Start of Items
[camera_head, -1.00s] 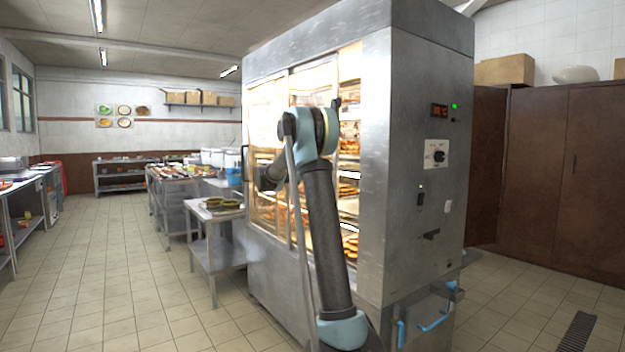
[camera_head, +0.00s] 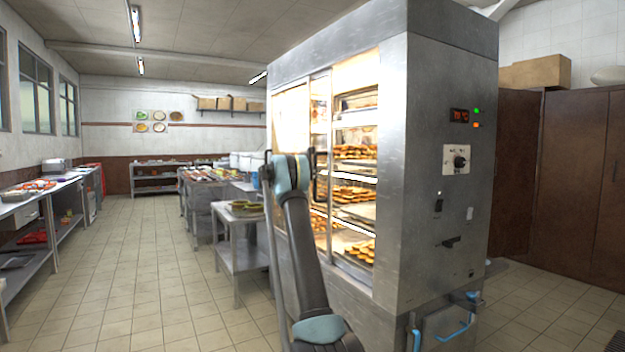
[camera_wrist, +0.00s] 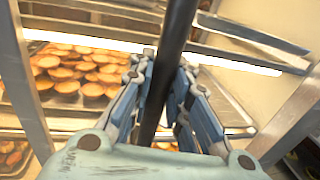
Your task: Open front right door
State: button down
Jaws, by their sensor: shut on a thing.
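A tall steel cabinet (camera_head: 395,180) with a lit front stands right of centre in the head view. Its front right opening shows trays of baked goods (camera_head: 354,194). In the wrist view, my gripper (camera_wrist: 166,85) is shut around a dark upright handle bar (camera_wrist: 178,35). Trays of round buns (camera_wrist: 75,72) show behind the bar. A metal upright (camera_wrist: 28,75) runs at the left and another (camera_wrist: 292,115) at the right. In the head view my arm stands in front of the cabinet and hides most of the gripper. I cannot tell how far the door stands open.
A small steel table (camera_head: 243,255) with green dishes stands left of the cabinet. Longer work tables line the back and the left wall. The tiled floor (camera_head: 140,270) at left is clear. Brown cupboards (camera_head: 570,180) stand at right. Blue-handled fittings (camera_head: 450,330) stick out low on the cabinet's side.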

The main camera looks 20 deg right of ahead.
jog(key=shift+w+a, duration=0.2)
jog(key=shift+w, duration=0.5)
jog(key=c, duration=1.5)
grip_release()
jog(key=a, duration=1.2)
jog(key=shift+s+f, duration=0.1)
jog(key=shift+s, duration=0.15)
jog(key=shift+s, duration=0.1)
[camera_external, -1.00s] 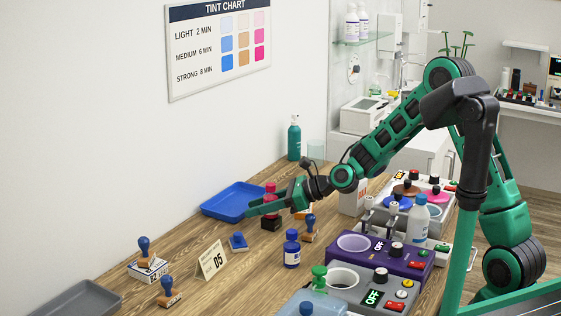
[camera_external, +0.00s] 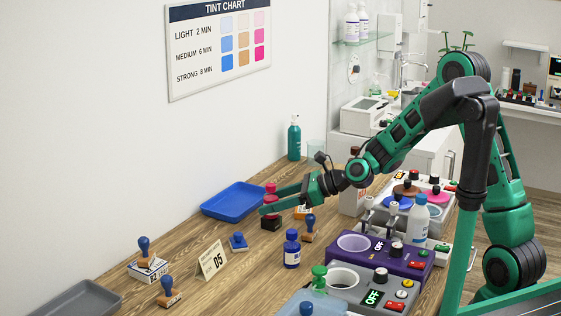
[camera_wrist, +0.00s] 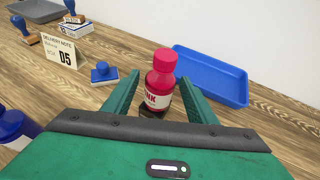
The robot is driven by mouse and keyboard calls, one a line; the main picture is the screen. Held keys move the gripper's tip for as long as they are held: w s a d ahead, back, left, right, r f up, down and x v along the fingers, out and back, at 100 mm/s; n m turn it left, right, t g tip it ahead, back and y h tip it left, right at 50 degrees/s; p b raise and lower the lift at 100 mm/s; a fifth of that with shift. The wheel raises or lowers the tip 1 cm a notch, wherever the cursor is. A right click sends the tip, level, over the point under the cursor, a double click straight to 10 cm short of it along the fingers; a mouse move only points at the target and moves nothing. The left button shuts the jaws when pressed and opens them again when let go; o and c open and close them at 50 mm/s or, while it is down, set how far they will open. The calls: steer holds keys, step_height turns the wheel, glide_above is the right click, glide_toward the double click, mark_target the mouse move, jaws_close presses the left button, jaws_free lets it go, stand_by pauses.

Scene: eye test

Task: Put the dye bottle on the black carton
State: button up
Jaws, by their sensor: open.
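The dye bottle (camera_wrist: 159,84) is pink-red with a white label partly reading "INK". It stands upright on the small black carton (camera_external: 271,223), whose dark top (camera_wrist: 152,112) shows under it in the wrist view. In the external view, the bottle's pink cap (camera_external: 270,187) shows above my fingers and the rest is partly hidden by them. My gripper (camera_external: 269,202) is open, with one finger on each side of the bottle. In the wrist view gaps show between the bottle and both fingers.
A blue tray (camera_external: 228,203) lies behind. A purple device (camera_external: 400,263) is to the right.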

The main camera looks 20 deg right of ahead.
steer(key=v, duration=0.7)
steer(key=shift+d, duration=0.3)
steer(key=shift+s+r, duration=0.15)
End of Items
Prompt
Omitting all pictures, restate exactly the lines of the material from its start through the line that contains "State: button down".

Output
[camera_head, -1.00s] 
[camera_head, +0.00s] 
[camera_wrist, +0.00s] 
Your task: Open front right door
State: button down

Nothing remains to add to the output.